Give a verbatim copy of the lines below, minus the pictures.
───── Supplied material ─────
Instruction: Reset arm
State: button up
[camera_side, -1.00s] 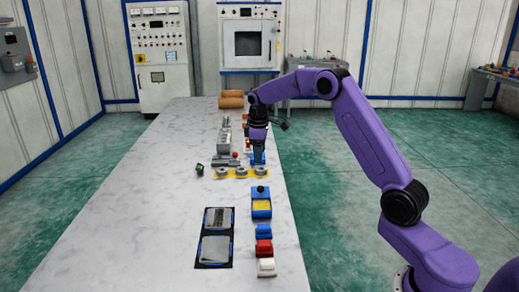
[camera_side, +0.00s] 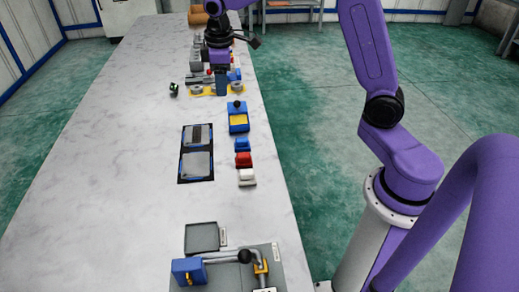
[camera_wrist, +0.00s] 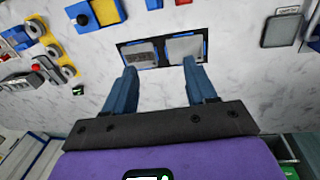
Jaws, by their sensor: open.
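My gripper (camera_side: 221,90) hangs over the marble table in the side view, in front of the yellow strip with grey rings (camera_side: 196,91) and partly hiding it. Beyond the fingertips in that view lies a black mat with two grey plates (camera_wrist: 185,48). The upper part of my arm runs out of the top of the side view.
A blue box with a yellow panel (camera_side: 238,121), a blue block (camera_side: 242,145), a red block (camera_side: 243,160) and a white block (camera_side: 247,178) line the table's right side. A grey tray (camera_side: 202,237) and a blue-ended fixture (camera_side: 188,271) stand nearest. The table's left side is clear.

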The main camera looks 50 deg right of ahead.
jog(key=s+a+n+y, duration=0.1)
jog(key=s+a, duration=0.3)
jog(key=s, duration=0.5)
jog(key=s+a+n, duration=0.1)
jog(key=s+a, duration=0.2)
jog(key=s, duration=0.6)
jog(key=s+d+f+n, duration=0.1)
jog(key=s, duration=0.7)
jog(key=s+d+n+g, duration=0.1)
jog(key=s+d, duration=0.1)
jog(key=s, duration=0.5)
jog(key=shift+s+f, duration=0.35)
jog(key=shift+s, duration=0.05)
─────
* [Written response]:
Instruction: Reset arm
State: button up
[camera_side, -1.00s] 
[camera_side, +0.00s] 
[camera_wrist, +0.00s] 
Jaws, by their sensor: open.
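My gripper (camera_side: 221,90) hangs over the marble table in the side view, in front of the yellow strip with grey rings (camera_side: 196,91) and partly hiding it. Beyond the fingertips in that view lies a black mat with two grey plates (camera_wrist: 185,48). The upper part of my arm runs out of the top of the side view.
A blue box with a yellow panel (camera_side: 238,121), a blue block (camera_side: 242,145), a red block (camera_side: 243,160) and a white block (camera_side: 247,178) line the table's right side. A grey tray (camera_side: 202,237) and a blue-ended fixture (camera_side: 188,271) stand nearest. The table's left side is clear.

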The main camera looks 50 deg right of ahead.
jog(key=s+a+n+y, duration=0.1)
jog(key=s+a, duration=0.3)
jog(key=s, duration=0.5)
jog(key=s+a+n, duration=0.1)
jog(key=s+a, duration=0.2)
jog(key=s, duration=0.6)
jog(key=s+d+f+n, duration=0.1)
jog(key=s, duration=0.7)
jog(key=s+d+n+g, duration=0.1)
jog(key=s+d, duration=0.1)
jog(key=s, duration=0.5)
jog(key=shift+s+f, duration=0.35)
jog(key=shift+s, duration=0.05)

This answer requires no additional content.